The Progressive Path

High-performing boards don't review strategy. They invest in it. They invest valuable board time with the executive team, exploring strategic possibilities and potential strategies. 

They evaluate strategies against the current market condition, competitive environment, and future scenarios. Getting the strategy right is absolutely critical, and it takes time. It will take multiple discussions, likely some false starts, and disagreement along the way. If it doesn’t, then it is not the real strategy work. 

The work is not in the 60-slide deck board package. The work is getting to the one-line winning strategy. Boards should prioritize and force the need to get to this one-line with the leadership team. If it isn’t clear, the strategy isn’t ready. Once the one-line is agreed on, everything else can flow from having that absolute clarity.

High-performing boards will create the time to get there.
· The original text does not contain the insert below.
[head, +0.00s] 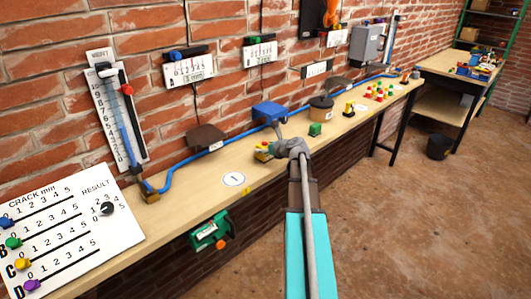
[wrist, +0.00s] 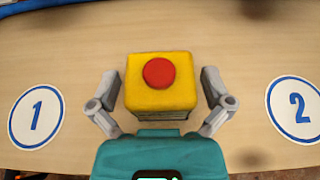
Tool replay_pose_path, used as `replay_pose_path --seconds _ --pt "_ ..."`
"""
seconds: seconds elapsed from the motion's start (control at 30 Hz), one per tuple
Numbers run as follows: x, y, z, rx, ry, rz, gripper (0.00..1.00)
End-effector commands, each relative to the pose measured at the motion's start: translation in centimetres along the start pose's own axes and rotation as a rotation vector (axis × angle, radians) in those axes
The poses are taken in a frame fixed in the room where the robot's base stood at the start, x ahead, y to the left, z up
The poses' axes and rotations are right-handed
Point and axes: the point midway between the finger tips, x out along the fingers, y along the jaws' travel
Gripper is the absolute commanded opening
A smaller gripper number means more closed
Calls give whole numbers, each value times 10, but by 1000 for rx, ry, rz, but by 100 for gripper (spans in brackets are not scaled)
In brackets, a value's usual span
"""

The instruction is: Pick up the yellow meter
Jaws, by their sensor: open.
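A yellow box with a round red button on top, which fits the yellow meter (wrist: 138,93), stands on the wooden bench in the wrist view. My gripper (wrist: 160,88) is open, with one finger at the left side of the box and one at the right. A narrow gap shows on each side, so the fingers appear apart from it. In the head view the yellow meter (head: 261,148) is partly hidden by my gripper (head: 271,153).
Round labels 1 (wrist: 36,116) and 2 (wrist: 297,108) lie either side on the bench. A blue hose (head: 190,179) runs along the bench behind. The bench front is mostly clear.

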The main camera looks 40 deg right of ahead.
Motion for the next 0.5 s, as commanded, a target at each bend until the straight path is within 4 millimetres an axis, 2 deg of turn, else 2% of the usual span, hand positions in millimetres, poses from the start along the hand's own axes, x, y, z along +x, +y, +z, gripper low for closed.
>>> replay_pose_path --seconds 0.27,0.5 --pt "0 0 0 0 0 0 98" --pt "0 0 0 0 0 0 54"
Strategy cannot be compressed into the last 30 minutes of a meeting, or at a once a year retreat. The board must demand real choices, and explicitly call out the trade-offs. They should continually test the strategy, evaluating the successes and failures, and not be scared to pivot or shift the strategy in response to opportunities or lack of success. Boards should not approve and move on. 

In practice, high-performing boards will help the organization move from: 

  • Compliance to Contribution.
  • Oversight to Insight.
  • Preservation to Transformation.

Most boards want a better strategy. Few are willing to do the work required to find one. If your board meetings finish on time because you ran out of things to talk about, you’ve already lost. The world is moving too fast for a board that is comfortable and satisfied.

It’s time to stop checking boxes and start building a board that matters. Because if you aren't helping your company win, you’re just helping it fail – politely, and on schedule.